Thank God It’s Monday 2

I admit that it’s Tuesday and not Monday. Why didn’t I post my next postcard yesterday? “I hate Mondays.”

This week I continue my seafaring theme with a very useful stamp produced in 1993 by A Stamp in the Hand Company. In the tradition of most rubber-stamp companies, they seem to have disappeared.

What makes this stamp useful is that it’s mostly an image of a glass bottle. If you stamp it over a postcard, the features behind it will show through…exactly as if you were looking through a real glass bottle. It looks real, or as real as a giant glass bottle on the horizon can look.

It also helps that the sails are black, as if seen in shadow.

This card is a black and white image that was hand-tinted in Germany before World War I.

Happy belated Monday, everyone. Stay safe out there.

Thank God It’s Monday 1

Jeff Goins wrote Real Artists Don’t Starve. I’m not recommending this book. But Goins does emphasize that you should never create for free. I haven’t always kept to that plan–there was one story I desperately wanted to publish, and no paying market would touch it–but I’ve tried.

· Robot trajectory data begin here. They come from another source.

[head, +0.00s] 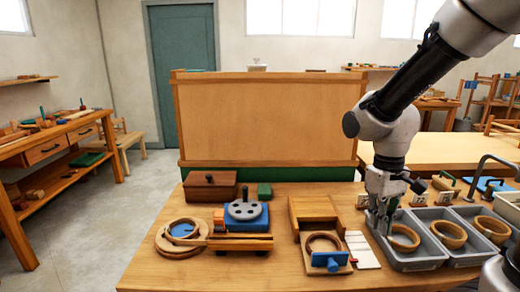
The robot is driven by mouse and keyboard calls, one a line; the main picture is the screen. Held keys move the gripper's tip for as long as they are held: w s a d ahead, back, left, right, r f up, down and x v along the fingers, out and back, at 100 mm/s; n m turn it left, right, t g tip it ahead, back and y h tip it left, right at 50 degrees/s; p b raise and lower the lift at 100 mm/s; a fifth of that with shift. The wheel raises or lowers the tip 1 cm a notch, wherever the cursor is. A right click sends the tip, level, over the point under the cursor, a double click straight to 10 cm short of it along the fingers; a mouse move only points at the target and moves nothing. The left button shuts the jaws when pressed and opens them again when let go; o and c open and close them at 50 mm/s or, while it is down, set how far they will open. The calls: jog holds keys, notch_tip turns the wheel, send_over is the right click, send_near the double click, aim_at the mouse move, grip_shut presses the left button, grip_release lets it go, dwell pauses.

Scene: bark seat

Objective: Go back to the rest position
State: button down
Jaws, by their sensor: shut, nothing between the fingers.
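My gripper (385,228) is in the right half of the head view, pointing down at the end of my dark arm. It is shut and holds nothing. Its tips are low over the left side of a grey bin (418,262) with a wooden ring-shaped piece (403,238) in it. The tips are left of that piece. I cannot tell whether they touch the bin wall.
Another grey bin (462,252) with a wooden bowl-like piece (447,234) stands to the right. Left of my gripper are a wooden box (314,212), white strips (361,250) and a blue block with a grey disc (246,212). A tall wooden panel (265,120) stands behind.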

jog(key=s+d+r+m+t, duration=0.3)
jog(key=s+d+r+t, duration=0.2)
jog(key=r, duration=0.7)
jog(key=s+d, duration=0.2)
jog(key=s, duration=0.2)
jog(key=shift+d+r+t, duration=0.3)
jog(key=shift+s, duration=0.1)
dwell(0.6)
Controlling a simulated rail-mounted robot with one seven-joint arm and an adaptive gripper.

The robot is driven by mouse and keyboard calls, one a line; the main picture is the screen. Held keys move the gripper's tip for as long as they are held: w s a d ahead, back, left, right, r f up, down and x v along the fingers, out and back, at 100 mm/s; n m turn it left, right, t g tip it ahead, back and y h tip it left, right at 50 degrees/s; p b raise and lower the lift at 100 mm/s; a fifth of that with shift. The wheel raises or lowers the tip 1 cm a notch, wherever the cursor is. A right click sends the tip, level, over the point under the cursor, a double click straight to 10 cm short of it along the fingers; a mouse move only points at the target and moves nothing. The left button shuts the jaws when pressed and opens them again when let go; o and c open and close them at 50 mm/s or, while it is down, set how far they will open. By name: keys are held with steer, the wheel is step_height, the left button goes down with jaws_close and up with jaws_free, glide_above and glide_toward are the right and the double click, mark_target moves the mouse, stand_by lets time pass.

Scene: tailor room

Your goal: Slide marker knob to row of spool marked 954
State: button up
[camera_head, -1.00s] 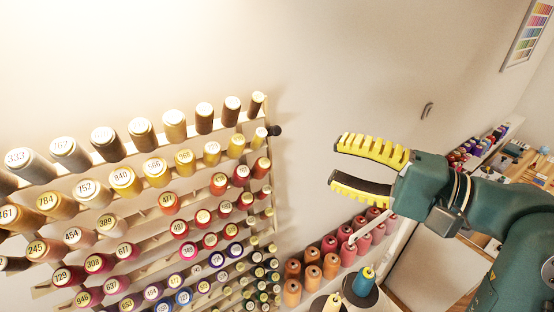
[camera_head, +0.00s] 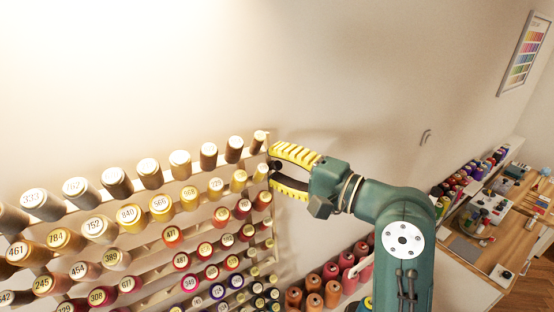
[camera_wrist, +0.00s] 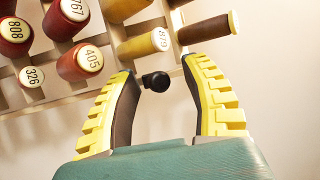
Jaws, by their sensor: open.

Goins relates an interesting statistic. The majority of people who take unpaid internships never get offered a full-time job. The majority of people who take PAID internships do get offered a job. So when someone offers you exposure instead of cash, ask yourself how much coffee you can buy with exposure.

Goins, in describing artists we can all emulate, for instance Michelangelo, notes that they didn’t confine themselves to one art form. So every Monday for the rest of 2026 I’ll expand my portfolio by sharing my altered postcards.

I don’t know if I invented the art form of rubber-stamping on old postcards, but I may have been the first person to write about it (Rubberstampmadness, 1993). Today’s card was published in the 1920s. I used extra thin paper to mask the ship’s hull. I only wanted the sails and rigging. Any resemblance between this image and my government’s economic policy is coincidental.